Last year during this challenge I was writing about how I was never going to marry again.
That still stands. I still feel this is the best situation for me, going forward. Two tours of duty in matrimonial land have been enough for this woman.
I had dinner with a friend last night who is in the same mental boat as I am. He lost his partner 22 years ago and has never felt the need to have that kind of committed relationship again since.
In chatting over Indian food last night, we both realized we had experienced very special, deep relationships with our significant others. Once-in-a-lifetime-if-you-are-that-fortunate relationships. When you have that and then lose it through the loss of your loved one, you don’t want to settle for anything less ever again.
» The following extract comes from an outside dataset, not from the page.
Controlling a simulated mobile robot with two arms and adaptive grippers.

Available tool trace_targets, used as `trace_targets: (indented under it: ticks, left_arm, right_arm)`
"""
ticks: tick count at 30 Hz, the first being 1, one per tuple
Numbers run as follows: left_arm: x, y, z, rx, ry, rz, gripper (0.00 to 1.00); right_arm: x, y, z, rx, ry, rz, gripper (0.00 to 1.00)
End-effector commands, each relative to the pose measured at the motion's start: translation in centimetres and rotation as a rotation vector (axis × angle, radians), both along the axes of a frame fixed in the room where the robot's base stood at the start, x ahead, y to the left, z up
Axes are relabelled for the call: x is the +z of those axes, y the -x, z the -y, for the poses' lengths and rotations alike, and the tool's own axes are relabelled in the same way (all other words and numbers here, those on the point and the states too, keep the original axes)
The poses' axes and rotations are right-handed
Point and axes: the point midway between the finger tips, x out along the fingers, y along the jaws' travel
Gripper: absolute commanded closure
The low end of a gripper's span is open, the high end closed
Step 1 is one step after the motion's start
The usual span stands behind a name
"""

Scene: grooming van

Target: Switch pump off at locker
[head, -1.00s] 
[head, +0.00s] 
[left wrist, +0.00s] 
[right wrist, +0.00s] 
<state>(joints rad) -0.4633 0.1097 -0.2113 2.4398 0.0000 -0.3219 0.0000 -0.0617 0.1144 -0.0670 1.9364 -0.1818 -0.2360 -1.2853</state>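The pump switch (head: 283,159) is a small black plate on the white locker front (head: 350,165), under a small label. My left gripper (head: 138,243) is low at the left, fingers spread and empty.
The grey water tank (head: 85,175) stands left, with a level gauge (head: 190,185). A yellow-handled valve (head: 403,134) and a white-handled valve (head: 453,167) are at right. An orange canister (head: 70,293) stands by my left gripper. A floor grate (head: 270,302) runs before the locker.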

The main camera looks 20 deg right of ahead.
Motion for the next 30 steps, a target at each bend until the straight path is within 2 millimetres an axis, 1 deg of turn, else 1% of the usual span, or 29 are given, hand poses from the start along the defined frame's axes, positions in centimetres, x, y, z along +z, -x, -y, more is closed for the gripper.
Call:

And frankly, you don’t want to try to look for that again with anyone else.
You are complete, as is. You and your memories. And you don’t want to sully those with a subsequent sub-par relationship. It wouldn’t be fair to either of you.
It is very hard to explain to someone who has never experienced this.
I’ve had many well-meaning friends and acquaintances tell me that I will find someone again, and not to stay alone for the rest of my days. I appreciate that they think I am lonely or sad, and are thinking only of my happiness.
But I am not lonely or sad. I am happy and content. In fact, any mention of having another relationship with a man causes a real visceral experience in my body – I actually get sick to my stomach at the thought. Talk about your gut reaction!
So, I still say never and my body agrees. I’m going with my gut on this one.